Risk-Adjusted Implementation Strategy
The strategy will utilize a dynamic buffer management system. Instead of fixed stock levels, buffers will automatically expand or contract based on the frequency of penetration into the red zone (low stock). This provides a contingency against sudden demand surges during peak harvest seasons without permanently inflating inventory levels. Initial logistics cost increases will be offset by the reduction in emergency trans-shipments between dealers.
4. Executive Review and BLUF
BLUF
M&M must transition from a forecast-driven push system to a TOC-based pull system immediately. The current model traps capital in the wrong products at the wrong locations, leading to simultaneous gluts and shortages. By centralizing inventory buffers and replenishing based on daily retail consumption, M&M can reduce dealer inventory by 50 percent while increasing product availability. This shift is a financial necessity to improve return on capital and a competitive necessity to handle increasing variant complexity.
Dangerous Assumption
The analysis assumes that third-party logistics providers can scale to support daily replenishment frequencies across rural India without a 2x increase in transportation costs.
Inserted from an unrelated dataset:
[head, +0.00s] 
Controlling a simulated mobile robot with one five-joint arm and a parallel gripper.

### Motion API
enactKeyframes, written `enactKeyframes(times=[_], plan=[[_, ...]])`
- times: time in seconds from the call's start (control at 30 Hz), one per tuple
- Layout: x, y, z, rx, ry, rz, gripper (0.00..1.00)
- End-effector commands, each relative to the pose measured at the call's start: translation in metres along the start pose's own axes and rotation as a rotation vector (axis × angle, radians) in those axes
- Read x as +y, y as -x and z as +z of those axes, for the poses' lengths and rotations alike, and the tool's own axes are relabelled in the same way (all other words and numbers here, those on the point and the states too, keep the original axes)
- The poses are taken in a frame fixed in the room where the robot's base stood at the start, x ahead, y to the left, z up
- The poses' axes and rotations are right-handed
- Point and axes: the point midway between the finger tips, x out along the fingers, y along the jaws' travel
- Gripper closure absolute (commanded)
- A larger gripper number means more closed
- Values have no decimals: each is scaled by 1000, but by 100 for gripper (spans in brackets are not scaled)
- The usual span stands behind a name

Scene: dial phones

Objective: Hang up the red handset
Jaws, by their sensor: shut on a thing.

If the logistics market cannot provide this flexibility, the inventory savings will be liquidated by freight expenses.
Unaddressed Risks
- Supplier Rigidity: Tier 1 suppliers may be unable to match the new manufacturing flexibility, creating a bottleneck at the component level (High Probability, High Consequence).
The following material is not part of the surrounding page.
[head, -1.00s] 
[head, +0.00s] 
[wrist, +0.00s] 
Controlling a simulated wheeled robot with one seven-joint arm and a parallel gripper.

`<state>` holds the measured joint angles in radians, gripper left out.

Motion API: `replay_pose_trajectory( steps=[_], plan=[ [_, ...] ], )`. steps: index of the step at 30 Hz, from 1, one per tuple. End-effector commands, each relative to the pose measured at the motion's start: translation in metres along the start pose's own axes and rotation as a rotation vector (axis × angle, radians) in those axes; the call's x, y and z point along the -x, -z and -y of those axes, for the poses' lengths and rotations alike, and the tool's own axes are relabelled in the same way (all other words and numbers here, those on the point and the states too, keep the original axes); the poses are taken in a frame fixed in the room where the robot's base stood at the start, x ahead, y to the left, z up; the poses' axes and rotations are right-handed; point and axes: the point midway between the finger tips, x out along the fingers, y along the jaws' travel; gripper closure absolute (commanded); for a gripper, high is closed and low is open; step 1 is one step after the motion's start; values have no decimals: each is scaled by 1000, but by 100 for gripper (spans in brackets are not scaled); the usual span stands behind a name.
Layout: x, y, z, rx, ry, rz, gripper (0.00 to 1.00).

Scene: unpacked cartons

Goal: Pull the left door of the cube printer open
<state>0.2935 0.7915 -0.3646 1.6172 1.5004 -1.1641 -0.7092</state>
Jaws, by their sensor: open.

- Monsoon Failure: In a drought year, the entire pull system will face a stress test of extreme low demand, potentially leading to factory shutdowns if not managed (Medium Probability, High Consequence).
Unconsidered Alternative
The team did not evaluate a modular assembly strategy. By postponing the final configuration of specific tractor features until the unit reaches a regional hub, M&M could reduce the number of base variants held in stock, further simplifying the supply chain and reducing inventory risk.